Belakangan ini, sedang naik daun sebuah ungkapan: "Orang jahat lahir dari orang baik yang tersakiti". Kalimat ini dipopulerkan melalui sebuah film yang merupakan penjabaran dari seorang antagonis musuhnya Batman. Pada banyak kejadian, didapati bahwa kalimat ini tidak sepenuhnya benar dan tidak pula sepenuhnya salah.
Dikatakan benar, karena teringat ada kasus suami yang ditahan polisi karena jual ganja demi kesembuhan istrinya (tahun 2015 awal). Ada pula beberapa kriminal yang terdorong berbuat jahat karena himpitan ekonomi dan prasyarat kehidupan yang semakin membuat jangar. Kalaupun boleh merefleksi lebih jauh, tidak sedikit kasus perselingkuhan yang berujung pembunuhan. Kasus contoh yang lebih jauh lagi, adalah pembunuhan seorang pemerkosa oleh 5 orang wanita lantaran polisi sudah kadung disuap oleh pemerkosanya.
Tetapi, pada beberapa konteks memang kalimat diatas menjadi bumbu justifikasi bagi orang-orang tertentu untuk membuka kesempatan berbuat jahat. Padahal, bisa jadi hanya pura-pura disakiti, supaya dapat panggung untuk melancarkan aksi. Contoh kasusnya seringkali bisa ditonton lewat sinetron, hingga berbagai pledoi para kriminal yang bersliweran di media massa kita.

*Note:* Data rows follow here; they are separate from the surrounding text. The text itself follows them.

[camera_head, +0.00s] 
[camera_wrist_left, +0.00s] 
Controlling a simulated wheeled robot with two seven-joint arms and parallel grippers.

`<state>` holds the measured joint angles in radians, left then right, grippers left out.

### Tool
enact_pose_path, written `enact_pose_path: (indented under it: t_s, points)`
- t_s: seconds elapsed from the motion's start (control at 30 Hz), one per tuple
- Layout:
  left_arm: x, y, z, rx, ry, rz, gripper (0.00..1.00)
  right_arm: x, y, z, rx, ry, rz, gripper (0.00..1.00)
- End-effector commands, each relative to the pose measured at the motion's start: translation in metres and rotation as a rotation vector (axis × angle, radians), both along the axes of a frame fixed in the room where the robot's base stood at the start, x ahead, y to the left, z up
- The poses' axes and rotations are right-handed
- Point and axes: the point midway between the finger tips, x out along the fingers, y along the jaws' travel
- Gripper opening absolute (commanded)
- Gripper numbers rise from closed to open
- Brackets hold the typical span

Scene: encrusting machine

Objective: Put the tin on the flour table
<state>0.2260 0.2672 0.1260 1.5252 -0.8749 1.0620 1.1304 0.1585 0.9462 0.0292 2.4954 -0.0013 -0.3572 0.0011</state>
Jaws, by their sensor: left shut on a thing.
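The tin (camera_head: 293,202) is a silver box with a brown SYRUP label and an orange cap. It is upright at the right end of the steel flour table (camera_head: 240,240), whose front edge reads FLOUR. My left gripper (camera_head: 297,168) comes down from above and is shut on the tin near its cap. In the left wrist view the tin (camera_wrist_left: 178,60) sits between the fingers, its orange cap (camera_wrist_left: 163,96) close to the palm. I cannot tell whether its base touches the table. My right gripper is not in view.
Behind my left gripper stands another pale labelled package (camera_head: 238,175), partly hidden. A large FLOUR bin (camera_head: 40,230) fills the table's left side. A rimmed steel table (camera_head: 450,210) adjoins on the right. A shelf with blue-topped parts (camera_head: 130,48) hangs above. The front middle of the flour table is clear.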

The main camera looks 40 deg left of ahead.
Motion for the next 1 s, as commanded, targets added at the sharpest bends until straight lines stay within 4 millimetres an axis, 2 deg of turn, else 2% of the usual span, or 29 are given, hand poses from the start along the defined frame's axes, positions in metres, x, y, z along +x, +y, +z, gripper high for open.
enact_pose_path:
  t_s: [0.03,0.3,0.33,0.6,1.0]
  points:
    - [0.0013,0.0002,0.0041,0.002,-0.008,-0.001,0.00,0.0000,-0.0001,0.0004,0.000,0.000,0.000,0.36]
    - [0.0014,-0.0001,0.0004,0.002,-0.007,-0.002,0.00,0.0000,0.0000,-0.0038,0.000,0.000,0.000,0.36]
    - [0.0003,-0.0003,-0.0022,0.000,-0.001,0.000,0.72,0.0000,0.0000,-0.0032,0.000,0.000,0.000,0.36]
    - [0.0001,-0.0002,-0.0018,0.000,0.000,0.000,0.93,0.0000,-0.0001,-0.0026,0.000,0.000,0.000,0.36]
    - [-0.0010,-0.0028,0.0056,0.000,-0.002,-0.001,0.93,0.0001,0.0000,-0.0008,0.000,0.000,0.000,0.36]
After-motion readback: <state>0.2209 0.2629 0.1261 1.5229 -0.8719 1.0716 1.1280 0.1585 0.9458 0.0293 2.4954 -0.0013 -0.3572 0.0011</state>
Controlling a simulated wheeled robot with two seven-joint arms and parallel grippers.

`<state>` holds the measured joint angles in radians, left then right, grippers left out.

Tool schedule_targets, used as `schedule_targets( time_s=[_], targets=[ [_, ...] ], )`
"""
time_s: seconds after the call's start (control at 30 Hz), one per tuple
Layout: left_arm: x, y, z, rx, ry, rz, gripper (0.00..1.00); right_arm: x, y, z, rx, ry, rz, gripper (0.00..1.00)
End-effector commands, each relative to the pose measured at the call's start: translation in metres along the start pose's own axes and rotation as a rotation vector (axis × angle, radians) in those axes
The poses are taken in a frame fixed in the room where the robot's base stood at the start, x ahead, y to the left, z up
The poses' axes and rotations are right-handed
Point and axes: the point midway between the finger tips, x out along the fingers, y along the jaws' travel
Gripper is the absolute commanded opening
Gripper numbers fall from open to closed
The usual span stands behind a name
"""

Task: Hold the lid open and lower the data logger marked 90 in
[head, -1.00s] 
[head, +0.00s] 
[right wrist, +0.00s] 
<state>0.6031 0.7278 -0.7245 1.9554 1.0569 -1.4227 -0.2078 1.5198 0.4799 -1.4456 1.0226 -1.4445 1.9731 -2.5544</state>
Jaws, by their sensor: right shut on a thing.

Jadi, kalau ada orang bilang 'kami biasa suap dan korupsi karena anggaran minim' apakah itu adalah contoh orang yang mencari justifikasi?
Kemungkinan besar, ya. Aku heran, soalnya banyak profesi yang dibayarnya jauh dari kata layak, pekerjanya rela banting tulang. Lah, orang yang sering mengklaim begini biasanya angka gajinya malah lebih fantastis. Tapi mari kita positif dalam pikiran, sekalipun kasus di dunia nyata sudah berlimpah tentang orang-orang semacam ini.
Menilik dari kata mutiara yang pernah populer lewat suatu acara investigasi di awal tahun 2000, semestinya memang kejahatan tak hanya lahir karena adanya pihak yang disakiti. Kata mutiara itu adalah: "kejahatan ada bukan hanya karena niat pelakunya, tetapi juga karena ada kesempatan. Waspadalah, waspadalah!". Saya kira, kita semua masih hafal jargon ini kan?
Sejatinya, Einstein pernah berkata saat mudanya: "Kejahatan adalah kondisi saat hati manusia tiada tersentuh iman, sebagaimana dingin adalah kondisi ketiadaan kalor dalam suatu substansi, gelap adalah kondisi ketiadaan cahaya." Jika memang benar kejahatan disebabkan beberapa faktor yang melenyapkan iman, apa sajakah faktor tersebut?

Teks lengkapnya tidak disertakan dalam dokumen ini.